◆ Description of the task ◆
Only the lines from the one containing "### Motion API" down to the one containing "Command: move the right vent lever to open" should be printed, exactly as they stand, ends included.

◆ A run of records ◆
[Start]

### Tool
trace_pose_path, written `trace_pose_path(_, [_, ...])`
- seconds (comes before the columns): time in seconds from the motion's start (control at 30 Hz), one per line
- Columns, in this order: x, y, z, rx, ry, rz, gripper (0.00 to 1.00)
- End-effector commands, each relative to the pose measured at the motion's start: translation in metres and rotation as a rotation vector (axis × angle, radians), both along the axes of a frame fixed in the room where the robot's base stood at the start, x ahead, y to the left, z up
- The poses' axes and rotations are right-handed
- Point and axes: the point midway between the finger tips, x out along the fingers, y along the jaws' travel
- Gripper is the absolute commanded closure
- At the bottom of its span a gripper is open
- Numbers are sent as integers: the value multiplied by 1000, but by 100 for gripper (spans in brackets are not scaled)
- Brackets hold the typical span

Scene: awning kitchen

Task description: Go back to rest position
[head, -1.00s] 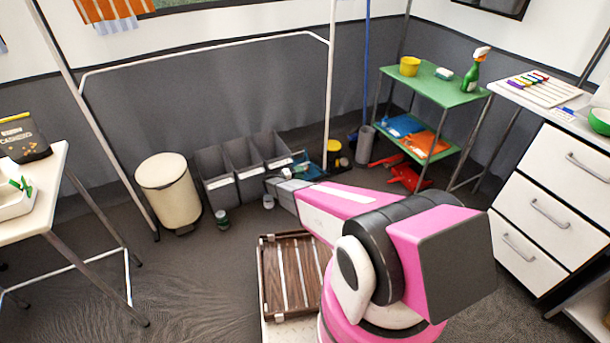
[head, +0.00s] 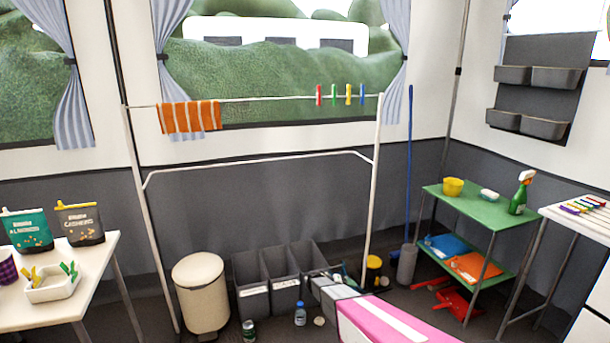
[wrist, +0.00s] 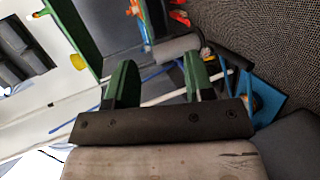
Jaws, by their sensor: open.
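My gripper (wrist: 160,82) shows in the wrist view with its two green fingers apart and nothing between them. In the head view only part of my pink arm shows at the bottom edge, reaching toward the grey bins. The fingers cannot be made out clearly there.
Grey bins (head: 266,278) stand by the wall, with a cream trash can (head: 202,293) to their left. A bottle (head: 300,314) and a can (head: 249,331) are on the floor in front. A green shelf (head: 470,207) stands at right, a white table (head: 95,275) at left. A drying rack (head: 260,159) spans the back.

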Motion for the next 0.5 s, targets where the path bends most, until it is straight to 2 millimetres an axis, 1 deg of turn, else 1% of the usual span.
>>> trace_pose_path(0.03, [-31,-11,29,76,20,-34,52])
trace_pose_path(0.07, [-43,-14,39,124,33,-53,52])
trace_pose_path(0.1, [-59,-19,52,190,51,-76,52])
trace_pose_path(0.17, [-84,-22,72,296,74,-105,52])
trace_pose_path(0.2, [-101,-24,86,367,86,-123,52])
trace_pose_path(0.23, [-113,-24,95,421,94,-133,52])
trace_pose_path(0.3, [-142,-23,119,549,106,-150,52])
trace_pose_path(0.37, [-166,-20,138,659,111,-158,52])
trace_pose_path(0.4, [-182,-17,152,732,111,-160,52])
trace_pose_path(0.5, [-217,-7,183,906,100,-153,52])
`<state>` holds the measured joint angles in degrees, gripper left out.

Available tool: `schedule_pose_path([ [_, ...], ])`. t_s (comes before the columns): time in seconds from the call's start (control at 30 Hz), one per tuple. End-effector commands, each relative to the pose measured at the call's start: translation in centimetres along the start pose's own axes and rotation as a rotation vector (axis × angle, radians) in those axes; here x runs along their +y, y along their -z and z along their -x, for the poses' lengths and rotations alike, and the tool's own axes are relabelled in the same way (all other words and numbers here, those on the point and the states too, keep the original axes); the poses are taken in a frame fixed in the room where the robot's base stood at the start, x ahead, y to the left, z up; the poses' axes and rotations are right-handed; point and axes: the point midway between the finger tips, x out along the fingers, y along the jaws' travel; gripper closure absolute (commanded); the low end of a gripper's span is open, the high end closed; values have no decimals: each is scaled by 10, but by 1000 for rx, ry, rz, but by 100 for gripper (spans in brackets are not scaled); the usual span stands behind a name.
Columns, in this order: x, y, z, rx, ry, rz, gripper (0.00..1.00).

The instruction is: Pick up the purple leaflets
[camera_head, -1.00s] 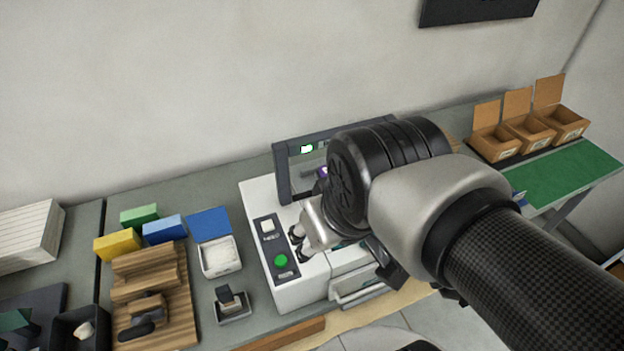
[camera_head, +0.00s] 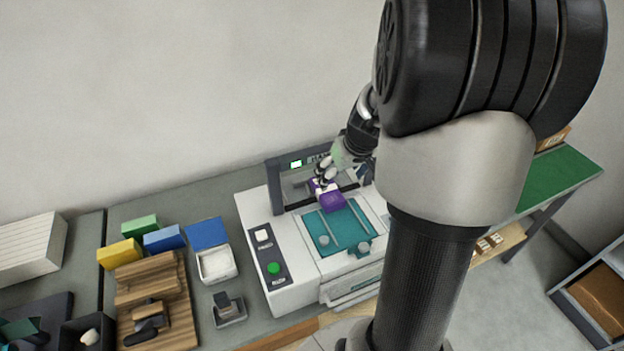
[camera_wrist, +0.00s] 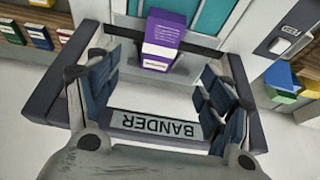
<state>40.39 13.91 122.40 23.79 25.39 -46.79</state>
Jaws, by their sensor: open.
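The purple leaflets (camera_head: 332,202) are a small stack on the white banding machine (camera_head: 285,240), at its dark arch and beside the teal tray (camera_head: 351,222). In the wrist view the purple stack (camera_wrist: 165,32) stands out beyond the arch, with a pale strip near its lower end. My gripper (camera_head: 326,178) is at the arch, close to the leaflets. In the wrist view my gripper (camera_wrist: 155,88) is open, with its dark pads well apart and nothing between them but the view of the arch and the stack beyond. My arm hides part of the machine's right side.
The arch (camera_wrist: 160,127) labelled BANDER lies close below my fingers. A green button (camera_head: 273,268) is on the machine's left panel. Colored boxes (camera_head: 163,239), a wooden rack (camera_head: 155,290) and a white-filled tray (camera_head: 215,264) stand left. A green mat (camera_head: 560,180) is at right.

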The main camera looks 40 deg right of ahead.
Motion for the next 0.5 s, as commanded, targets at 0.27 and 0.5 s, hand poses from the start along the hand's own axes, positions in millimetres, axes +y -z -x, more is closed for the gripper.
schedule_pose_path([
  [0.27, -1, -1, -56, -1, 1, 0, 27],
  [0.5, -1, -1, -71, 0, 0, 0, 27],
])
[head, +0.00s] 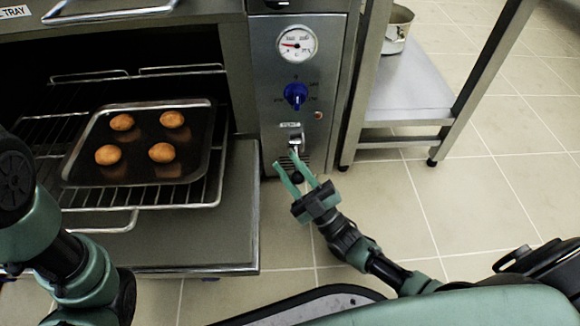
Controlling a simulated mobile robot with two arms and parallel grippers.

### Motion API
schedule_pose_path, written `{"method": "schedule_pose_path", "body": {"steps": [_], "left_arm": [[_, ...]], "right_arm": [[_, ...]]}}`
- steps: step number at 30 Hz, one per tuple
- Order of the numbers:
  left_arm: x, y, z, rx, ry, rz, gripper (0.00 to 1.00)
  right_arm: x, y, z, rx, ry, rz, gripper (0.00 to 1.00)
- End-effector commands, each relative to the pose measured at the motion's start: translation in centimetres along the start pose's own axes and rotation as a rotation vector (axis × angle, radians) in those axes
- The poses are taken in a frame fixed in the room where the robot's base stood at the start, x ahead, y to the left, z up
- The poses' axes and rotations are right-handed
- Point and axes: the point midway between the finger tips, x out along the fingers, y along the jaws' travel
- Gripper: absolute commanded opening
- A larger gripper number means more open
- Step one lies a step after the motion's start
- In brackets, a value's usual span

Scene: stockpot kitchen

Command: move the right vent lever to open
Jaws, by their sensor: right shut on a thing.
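The vent lever (296,140) is a small silver fitting low on the oven's steel control panel, under a white VENT label. My right gripper (287,159) reaches up to it from below right, with its two green fingers at the lever's lower end. It is shut on the vent lever, though the fingers hide part of it and its exact position is hard to read. My left arm shows at the left edge, but its gripper is out of view.
The oven door (190,240) is folded down at left. A dark tray (140,142) with several round buns lies on the pulled-out wire rack (200,190). A gauge (297,44) and blue knob (295,95) sit above the lever. A steel shelf (405,90) with a pot (397,28) stands right; floor is clear.

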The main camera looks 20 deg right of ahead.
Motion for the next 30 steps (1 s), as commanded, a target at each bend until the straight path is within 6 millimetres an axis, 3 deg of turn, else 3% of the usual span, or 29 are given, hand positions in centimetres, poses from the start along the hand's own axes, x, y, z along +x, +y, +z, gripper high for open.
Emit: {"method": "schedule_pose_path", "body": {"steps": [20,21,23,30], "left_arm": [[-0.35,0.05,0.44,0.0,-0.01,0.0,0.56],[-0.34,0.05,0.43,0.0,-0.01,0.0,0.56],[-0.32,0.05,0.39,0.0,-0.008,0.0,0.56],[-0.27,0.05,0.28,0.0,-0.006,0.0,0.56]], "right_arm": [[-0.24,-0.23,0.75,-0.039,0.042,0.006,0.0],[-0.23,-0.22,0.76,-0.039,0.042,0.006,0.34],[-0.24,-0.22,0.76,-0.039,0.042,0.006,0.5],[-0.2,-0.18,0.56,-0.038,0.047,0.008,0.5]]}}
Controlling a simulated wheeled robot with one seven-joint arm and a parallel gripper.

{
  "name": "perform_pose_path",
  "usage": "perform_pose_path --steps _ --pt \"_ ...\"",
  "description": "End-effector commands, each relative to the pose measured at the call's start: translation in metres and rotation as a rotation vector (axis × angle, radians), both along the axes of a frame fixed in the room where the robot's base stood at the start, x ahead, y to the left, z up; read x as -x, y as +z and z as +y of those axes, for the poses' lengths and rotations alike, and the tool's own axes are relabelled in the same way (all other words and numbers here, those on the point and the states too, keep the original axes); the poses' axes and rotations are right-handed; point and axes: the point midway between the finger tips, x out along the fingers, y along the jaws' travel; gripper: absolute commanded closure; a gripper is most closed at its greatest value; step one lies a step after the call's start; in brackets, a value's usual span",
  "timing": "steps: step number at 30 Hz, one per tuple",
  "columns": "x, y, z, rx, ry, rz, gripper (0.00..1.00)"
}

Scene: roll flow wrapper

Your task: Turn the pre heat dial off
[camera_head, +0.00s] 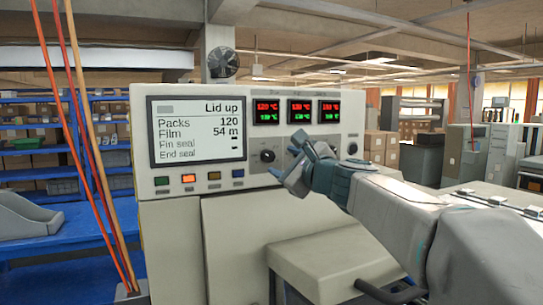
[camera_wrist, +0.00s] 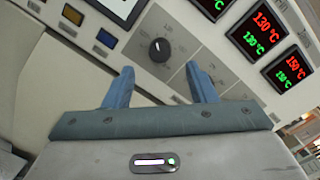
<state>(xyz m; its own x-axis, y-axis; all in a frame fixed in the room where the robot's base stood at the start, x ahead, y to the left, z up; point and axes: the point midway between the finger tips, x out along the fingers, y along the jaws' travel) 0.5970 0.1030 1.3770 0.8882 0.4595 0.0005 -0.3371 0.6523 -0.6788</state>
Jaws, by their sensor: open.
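A black dial (camera_head: 267,155) sits on the front panel of the wrapper, below the temperature displays. It also shows in the wrist view (camera_wrist: 160,50), with a white pointer mark towards its upper edge; its label is too small to read. My gripper (camera_head: 284,160) is open and empty, just in front of the panel and to the right of this dial in the head view. In the wrist view my two blue fingers (camera_wrist: 159,72) are spread apart, with the dial seen beyond the gap between them. A second black dial (camera_head: 352,148) is farther right. The panel between is partly hidden by my gripper.
The screen (camera_head: 198,131) reads "Lid up". Three red and green temperature displays (camera_head: 298,111) sit above the dials. Several coloured buttons (camera_head: 189,178) lie under the screen. Red and tan cables (camera_head: 88,140) hang at the left. A grey ledge (camera_head: 330,262) juts out below my arm.

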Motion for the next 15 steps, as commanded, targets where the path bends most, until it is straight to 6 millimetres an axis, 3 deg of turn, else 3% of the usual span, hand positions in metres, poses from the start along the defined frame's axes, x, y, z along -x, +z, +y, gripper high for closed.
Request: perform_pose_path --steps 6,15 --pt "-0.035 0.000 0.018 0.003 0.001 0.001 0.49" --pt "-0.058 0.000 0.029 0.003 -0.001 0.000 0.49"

[End]

◆ Written response ◆
### Motion API
schedule_pose_path, written `{"method": "schedule_pose_path", "body": {"steps": [_], "left_arm": [[_, ...]], "right_arm": [[_, ...]]}}`
- steps: step number at 30 Hz, one per tuple
- Order of the numbers:
  left_arm: x, y, z, rx, ry, rz, gripper (0.00 to 1.00)
  right_arm: x, y, z, rx, ry, rz, gripper (0.00 to 1.00)
- End-effector commands, each relative to the pose measured at the motion's start: translation in centimetres along the start pose's own axes and rotation as a rotation vector (axis × angle, radians) in those axes
- The poses are taken in a frame fixed in the room where the robot's base stood at the start, x ahead, y to the left, z up
- The poses' axes and rotations are right-handed
- Point and axes: the point midway between the finger tips, x out along the fingers, y along the jaws' travel
- Gripper: absolute commanded opening
- A larger gripper number means more open
- Step one lies a step after the motion's start
- In brackets, a value's usual span

Scene: stockpot kitchen

Command: move the right vent lever to open

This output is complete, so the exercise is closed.